Charoen Pokphand Foods PCL (CP Foods) is a global leader in the integrated agro-industrial and food business sector. COO Dr. Sujint Thammasart recognises that the company shares many high-level sustainability goals with SeaBOS, making the forum a perfect fit for driving marine sustainability efforts on a global scale.
CP Foods delivers high-quality, clean and safe products to consumers with a sustainable approach and an environmentally and socially responsible manner in line with the UN Sustainable Development Goals (SDGs).
“To achieve our vision of becoming the “The Kitchen of the World” in a sustainable way, we recognise that we need to conduct business responsibly in order to safeguard and preserve biodiversity, operate and manage existing resources efficiently, and work towards creating balanced, sustainable production and consumption around the world,” says Dr Sujint. “This is an assurance of food security for future generations.”
CP Foods aspirations align closely with SeaBOS’ mission, “To lead a global transformation towards sustainable seafood production and a healthy ocean,” making it a good forum for collaboration towards shared goals.
“It is much better to have ideological friends who want to develop and work to improve the seafood industry walk with you along the way instead of travelling alone,” he said.
SeaBOS working groups bring best practices to the industry
Recognising that a handful of companies are engaged with large parts of the planet’s marine resources, SeaBOS’ aims to mobilise these so-called “keystone actors” to lead a global transformation in ocean stewardship. CP Foods is a founding member of this group of companies.

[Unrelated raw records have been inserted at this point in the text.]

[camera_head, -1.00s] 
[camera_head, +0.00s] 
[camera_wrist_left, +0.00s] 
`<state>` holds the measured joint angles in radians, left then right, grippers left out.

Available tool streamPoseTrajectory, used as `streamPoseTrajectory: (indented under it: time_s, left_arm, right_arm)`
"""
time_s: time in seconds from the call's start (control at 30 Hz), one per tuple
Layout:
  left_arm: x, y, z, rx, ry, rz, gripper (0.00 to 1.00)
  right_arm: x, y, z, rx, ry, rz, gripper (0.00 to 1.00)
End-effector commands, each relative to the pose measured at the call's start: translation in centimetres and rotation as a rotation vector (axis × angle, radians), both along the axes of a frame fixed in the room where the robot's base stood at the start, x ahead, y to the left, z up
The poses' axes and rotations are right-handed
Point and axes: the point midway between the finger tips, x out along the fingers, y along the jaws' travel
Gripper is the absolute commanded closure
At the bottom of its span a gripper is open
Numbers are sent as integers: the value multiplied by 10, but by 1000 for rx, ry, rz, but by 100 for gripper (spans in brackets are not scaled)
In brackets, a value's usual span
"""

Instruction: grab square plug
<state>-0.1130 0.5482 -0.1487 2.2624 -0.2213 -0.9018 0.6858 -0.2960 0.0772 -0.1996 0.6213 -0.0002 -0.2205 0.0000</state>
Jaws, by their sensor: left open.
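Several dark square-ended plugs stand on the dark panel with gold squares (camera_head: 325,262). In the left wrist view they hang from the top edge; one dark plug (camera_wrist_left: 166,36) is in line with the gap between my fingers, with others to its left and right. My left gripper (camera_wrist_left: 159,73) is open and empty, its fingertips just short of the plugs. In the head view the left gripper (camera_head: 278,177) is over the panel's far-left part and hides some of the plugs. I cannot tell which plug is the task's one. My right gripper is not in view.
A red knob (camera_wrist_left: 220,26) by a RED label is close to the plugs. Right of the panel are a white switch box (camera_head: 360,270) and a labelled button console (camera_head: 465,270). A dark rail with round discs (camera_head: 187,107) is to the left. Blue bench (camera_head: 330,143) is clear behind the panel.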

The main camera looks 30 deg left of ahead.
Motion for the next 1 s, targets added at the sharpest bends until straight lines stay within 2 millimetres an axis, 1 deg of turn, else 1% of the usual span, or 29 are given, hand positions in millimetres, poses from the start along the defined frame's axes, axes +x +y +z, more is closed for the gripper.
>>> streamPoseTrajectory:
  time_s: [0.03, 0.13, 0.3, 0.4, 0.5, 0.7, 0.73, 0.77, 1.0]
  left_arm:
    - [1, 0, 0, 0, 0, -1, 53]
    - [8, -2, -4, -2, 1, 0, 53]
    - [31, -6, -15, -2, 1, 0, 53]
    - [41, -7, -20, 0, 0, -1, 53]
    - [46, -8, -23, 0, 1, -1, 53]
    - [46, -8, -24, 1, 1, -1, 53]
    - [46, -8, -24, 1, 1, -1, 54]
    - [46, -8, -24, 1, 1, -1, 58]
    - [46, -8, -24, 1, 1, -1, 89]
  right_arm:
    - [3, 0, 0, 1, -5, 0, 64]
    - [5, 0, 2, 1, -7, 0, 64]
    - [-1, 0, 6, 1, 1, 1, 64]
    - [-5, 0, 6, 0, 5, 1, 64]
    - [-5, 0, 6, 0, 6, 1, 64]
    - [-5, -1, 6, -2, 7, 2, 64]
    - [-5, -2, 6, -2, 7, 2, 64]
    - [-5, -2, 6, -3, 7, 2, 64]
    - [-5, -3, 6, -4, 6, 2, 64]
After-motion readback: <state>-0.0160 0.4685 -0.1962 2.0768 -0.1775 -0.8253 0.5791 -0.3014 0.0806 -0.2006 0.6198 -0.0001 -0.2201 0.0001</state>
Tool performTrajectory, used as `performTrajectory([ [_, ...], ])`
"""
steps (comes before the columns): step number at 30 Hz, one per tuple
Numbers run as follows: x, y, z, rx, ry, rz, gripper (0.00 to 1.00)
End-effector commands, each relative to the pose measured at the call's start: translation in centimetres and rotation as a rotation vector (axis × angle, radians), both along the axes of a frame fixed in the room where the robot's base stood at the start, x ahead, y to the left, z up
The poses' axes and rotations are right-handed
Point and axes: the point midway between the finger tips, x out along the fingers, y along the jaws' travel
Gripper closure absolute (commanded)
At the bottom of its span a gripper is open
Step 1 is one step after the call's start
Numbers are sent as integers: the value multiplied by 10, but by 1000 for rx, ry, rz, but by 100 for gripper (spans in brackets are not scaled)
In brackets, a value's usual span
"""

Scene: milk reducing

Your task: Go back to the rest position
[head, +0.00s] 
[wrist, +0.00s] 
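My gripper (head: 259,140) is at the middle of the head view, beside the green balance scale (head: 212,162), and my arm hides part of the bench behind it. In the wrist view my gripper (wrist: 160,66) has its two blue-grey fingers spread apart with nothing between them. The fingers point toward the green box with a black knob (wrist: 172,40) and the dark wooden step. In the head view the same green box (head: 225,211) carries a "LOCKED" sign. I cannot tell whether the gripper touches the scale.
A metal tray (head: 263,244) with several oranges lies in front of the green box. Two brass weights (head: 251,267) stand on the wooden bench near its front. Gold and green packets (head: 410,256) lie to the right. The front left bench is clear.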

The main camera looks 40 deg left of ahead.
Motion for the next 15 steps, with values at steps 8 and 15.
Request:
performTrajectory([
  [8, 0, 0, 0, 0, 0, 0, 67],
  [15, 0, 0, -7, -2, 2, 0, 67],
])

In 2021, CP Foods took on a larger role as a supporter of the antimicrobial resistance (AMR) working group which is one of the five working groups of SeaBOS. The task forces within SeaBOS complement the three pillars of CP Foods’ 2030 Sustainability Strategy: food security, self-sufficient society, and balance of nature.
“Our representative then extended the knowledge gained in the working group directly with CPF businesses. This led to a working plan and a Code of Conduct on responsible use of the AMR and further efforts to enhance sustainable food safety standards in the aquaculture production industry,” shares Dr Sujint.
“We believe that the knowledge that comes out of the SeaBOS task forces is of great benefit to the seafood industry more broadly, and also the company. It can be used as a complementary strategy or tool to formulate guidelines, and also to stimulate internal cooperation and engage external stakeholders to run the business in a sustainable direction”.
“For this reason, collaborating and learning within the SeaBOS network is a better way to help each other and to build up a greater joint force to amplify efforts and build morale to more effectively drive best practices for a sustainable marine ecosystem.”
Leveraging scale and scope to effect greater change
CP Foods is a big believer in pre-competitive collaboration platforms to create enduring and impactful change.
“We believe a transformation requires both collaboration from all sectors, and leadership. Not dissimilar to birds migrating in flocks, working together to fly in special patterns to reduce energy consumption, while trusting in a leader to accurately navigate a route towards their destination,” says Dr Sujint.
Despite the fact that CP Foods neither produces fishmeal nor owns any fishing vessels, the company is committed to positively impacting the entire seafood supply chain. “We recognise that we are in a unique position to have an impact beyond the sphere of our own business areas. Because of the scope and scale of our business, we can take on a credible leadership role,”.
Empirical evidence builds a shared understanding
CP Foods believes that communication, and knowledge-sharing and transfer are the keys to success in influencing partners and supply chains.
“Transformation in the complex global seafood industry requires everyone to be on the same page. Making sure that stakeholders throughout the supply chain clearly understand and see a shared picture is a must,” explains Dr Sujint.
“We can influence partners and supply chains by sharing empirical evidence and science-based solutions. Similarly, we can motivate them through explaining the issues, and demonstrating the benefits of taking a more sustainable approach. Knowledge-sharing and transfer, collaborations with governmental agencies for regulatory enforcement, as well as other indirect driving forces, can all effectively empower supply chain networks and lift the industry baseline, promoting responsible and sustainable practices throughout the seafood supply chain.”